What's the difference between Splout SQL and Dremel-like solutions such as BigQuery, Impala or Apache Drill?
Splout SQL is not a "fast analytics" Dremel-like engine. It is more thought to be used for serving datasets under web / mobile high-throughput, many lookups, low-latency applications. Splout SQL is more like a NoSQL database in the sense that it has been thought for answering queries under sub-second latencies. It has been thought for performing queries that impact a very small subset of the data, not queries that analyze the whole dataset at once.
Is it really so fast?
Splout SQL is as fast as SQLite can be. The very good thing about Splout SQL is that, because it is a read-only store and data is replaced entirely every time, it always has the data optimally indexed, there is zero fragmentation and data colocation in disk can be controlled using sorting in the Hadoop indexer process (insertionOrderBy). As an example, we have used data colocation techniques within Splout SQL to obtain < 50ms average query time with 10 threads on dynamic GROUP BY's that hit an average of 2000 records each in a multi-gigabyte database that exceeded available RAM in orders of magnitude in a m1.small EC2 machine.
Can I import data directly from Hive into Splout SQL?
Yes, since release 0.2.2 it is possible to integrate Hive directly with Splout SQL. It is also possible to do the same with Cascading or Pig. Please read the user guide, section Integration with other tools.
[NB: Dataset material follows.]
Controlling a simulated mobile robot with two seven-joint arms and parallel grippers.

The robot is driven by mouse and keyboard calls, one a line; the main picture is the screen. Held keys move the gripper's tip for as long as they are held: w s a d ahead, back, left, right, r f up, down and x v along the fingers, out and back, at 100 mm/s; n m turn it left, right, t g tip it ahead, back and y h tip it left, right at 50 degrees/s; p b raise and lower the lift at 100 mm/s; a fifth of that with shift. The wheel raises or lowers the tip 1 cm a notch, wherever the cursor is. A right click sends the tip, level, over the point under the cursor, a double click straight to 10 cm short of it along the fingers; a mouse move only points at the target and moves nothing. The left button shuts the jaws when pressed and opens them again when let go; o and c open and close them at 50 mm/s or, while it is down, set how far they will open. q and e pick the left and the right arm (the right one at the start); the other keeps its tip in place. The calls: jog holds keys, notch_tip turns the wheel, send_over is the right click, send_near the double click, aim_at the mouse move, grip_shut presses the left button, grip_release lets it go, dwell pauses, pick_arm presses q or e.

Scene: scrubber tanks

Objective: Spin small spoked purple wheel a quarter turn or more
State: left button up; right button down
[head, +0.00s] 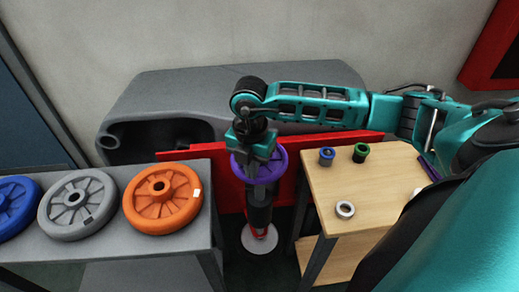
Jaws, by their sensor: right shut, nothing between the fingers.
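The small purple wheel (279,165) is in the middle of the head view, between the two tables. My right gripper (252,170) reaches down over it from above and covers its middle and much of its spokes. Parts of its purple rim show on both sides of the gripper. The gripper is shut with nothing held. I cannot tell whether its fingertips touch the wheel, because they are partly hidden against the dark parts below. My left gripper is not in view.
A grey table (110,243) on the left bears blue, grey and orange (163,200) wheels. A wooden table (385,212) on the right bears small blue, green and silver rings. A red panel (300,150) and a grey tank (200,90) stand behind.

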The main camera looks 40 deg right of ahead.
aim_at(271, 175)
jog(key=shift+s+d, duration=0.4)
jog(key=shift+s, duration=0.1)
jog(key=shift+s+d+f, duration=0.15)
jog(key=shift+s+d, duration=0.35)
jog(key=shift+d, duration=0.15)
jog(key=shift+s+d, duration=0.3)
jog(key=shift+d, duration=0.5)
I am experiencing slow queries, why?
Splout SQL is optimized for indexing data according to custom needs. You can create arbitrary indexes and colocate data at insertion time for minimizing disk seeks. Please read the Troubleshooting section of the user guide.
Can a DNode use more than one disk for storing data?
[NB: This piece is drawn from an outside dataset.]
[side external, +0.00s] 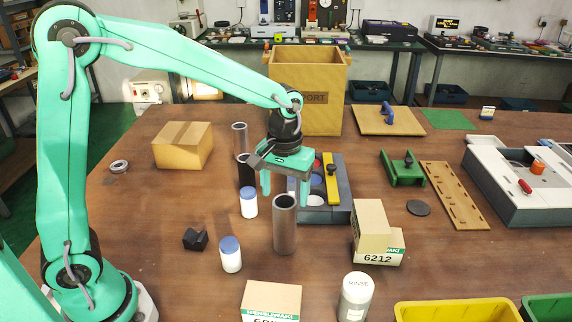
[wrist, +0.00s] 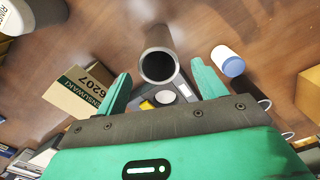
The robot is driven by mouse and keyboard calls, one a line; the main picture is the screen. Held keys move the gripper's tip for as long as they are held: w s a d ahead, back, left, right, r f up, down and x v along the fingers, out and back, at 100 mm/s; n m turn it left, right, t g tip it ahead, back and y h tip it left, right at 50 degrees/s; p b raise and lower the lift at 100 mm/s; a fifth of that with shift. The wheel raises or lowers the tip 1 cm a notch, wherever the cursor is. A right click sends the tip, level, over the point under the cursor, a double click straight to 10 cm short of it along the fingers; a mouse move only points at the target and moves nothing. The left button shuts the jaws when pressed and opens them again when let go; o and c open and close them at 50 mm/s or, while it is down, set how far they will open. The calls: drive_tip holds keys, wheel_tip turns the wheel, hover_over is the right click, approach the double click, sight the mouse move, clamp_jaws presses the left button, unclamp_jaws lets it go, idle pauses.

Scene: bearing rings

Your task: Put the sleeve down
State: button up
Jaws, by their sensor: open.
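A grey metal sleeve (side external: 285,232), an open-ended tube, stands upright on the brown table in the side view. In the wrist view the sleeve (wrist: 158,66) shows its dark open end, just beyond the gap between my fingertips. My gripper (side external: 285,195) is open and empty, with its fingers pointing down behind the sleeve's top. The wrist view shows both green fingers (wrist: 163,84) spread apart, with no clear contact with the sleeve. The sleeve's base is hidden in the wrist view.
A grey fixture with a yellow bar (side external: 331,180) lies right behind the sleeve. Blue-capped white bottles (side external: 231,258) and a black tube (side external: 246,172) stand to the left. Stacked small boxes (side external: 372,232) are to the right. A yellow bin (side external: 455,311) is at the front right.

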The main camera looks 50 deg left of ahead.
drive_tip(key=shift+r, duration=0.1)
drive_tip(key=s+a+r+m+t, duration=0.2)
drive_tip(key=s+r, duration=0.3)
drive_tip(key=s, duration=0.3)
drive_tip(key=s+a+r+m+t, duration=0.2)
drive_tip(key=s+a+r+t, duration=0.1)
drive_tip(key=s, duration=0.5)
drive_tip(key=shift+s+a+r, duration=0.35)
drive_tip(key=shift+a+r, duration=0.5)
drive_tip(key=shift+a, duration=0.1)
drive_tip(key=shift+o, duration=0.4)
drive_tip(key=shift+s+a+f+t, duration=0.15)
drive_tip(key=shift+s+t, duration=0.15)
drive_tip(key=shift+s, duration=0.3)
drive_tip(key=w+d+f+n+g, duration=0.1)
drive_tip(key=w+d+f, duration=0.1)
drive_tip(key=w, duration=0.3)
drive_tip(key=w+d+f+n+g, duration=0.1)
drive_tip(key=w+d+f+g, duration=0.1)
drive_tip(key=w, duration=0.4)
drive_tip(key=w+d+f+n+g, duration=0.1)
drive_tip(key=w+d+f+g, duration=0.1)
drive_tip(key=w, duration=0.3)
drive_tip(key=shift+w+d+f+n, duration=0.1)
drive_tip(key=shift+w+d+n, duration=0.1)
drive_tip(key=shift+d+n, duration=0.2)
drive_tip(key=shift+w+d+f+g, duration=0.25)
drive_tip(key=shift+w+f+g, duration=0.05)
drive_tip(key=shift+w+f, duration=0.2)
Currently a DNode's working directory is fixed to be in a single disk location, however, there is nothing that prevents you from installing two DNode services in the same machine, as long as you configure everything properly so that they bind to different ports, for example.
Can I execute INSERTs / UPDATEs on Splout SQL?
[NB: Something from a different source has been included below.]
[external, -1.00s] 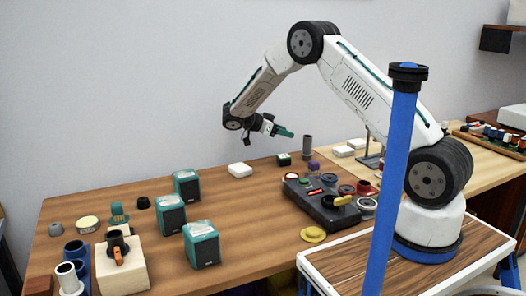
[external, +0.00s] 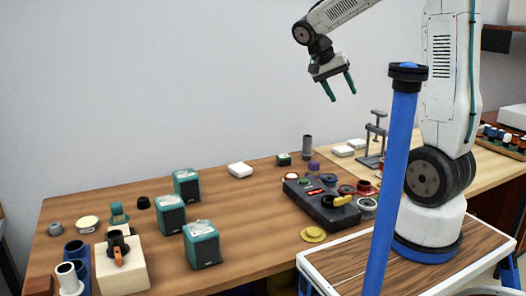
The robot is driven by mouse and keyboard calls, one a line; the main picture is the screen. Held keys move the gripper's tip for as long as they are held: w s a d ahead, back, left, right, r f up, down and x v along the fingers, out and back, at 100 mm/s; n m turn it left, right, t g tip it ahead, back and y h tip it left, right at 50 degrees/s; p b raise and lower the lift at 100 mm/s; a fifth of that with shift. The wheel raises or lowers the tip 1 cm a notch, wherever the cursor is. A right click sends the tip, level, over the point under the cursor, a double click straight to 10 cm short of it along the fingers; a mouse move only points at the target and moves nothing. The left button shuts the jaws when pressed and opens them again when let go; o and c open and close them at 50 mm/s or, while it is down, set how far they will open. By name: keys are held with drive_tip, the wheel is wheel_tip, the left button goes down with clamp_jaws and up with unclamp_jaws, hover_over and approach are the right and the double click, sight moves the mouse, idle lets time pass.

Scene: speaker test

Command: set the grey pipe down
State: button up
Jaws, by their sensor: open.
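A grey pipe (external: 307,146) stands upright at the back of the wooden table, right of the middle. Its foot rests on the table top. My gripper (external: 340,91) hangs in the air above and a little to the right of the pipe, apart from it. Its two green fingers point down and are spread, with nothing between them.
A small dark green block (external: 283,160) sits just left of the pipe, and a purple piece (external: 313,167) is in front. A dark control box (external: 320,203) with knobs lies nearer. Three teal speakers, one here (external: 202,244), stand left. A blue post (external: 390,190) rises in front.

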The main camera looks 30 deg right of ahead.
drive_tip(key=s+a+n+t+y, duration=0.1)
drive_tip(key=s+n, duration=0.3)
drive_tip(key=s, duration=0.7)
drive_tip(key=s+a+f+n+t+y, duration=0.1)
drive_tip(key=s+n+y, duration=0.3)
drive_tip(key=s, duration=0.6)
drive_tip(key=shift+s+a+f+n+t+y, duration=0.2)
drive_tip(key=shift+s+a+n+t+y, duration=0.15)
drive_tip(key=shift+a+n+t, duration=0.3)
There is nothing that will block or prevent you from executing INSERT / UPDATE statements through Splout SQL's interface. However, it is not the way you are supposed to use it. Splout SQL has been conceived to be a read-only store, and its data can be updated entirely by an atomic deploy mechanism, meaning that the whole dataset is replaced by another version of it. This fits well into batch-processing since usually you will have a new copy of the whole dataset each time you run your batch process, for example in Hadoop. But it doesn't fit well if you want to incrementally update your dataset in real-time.
But really, what happens if I INSERT / UPDATE?
What will happen is that your statements will be executed in one of the replicas of the partition that was hit, so you will have unconsistent data across partitions. It would be only fine if you didn't use replication, but in that case you wouldn't have failover, so it's not something you really want to get into.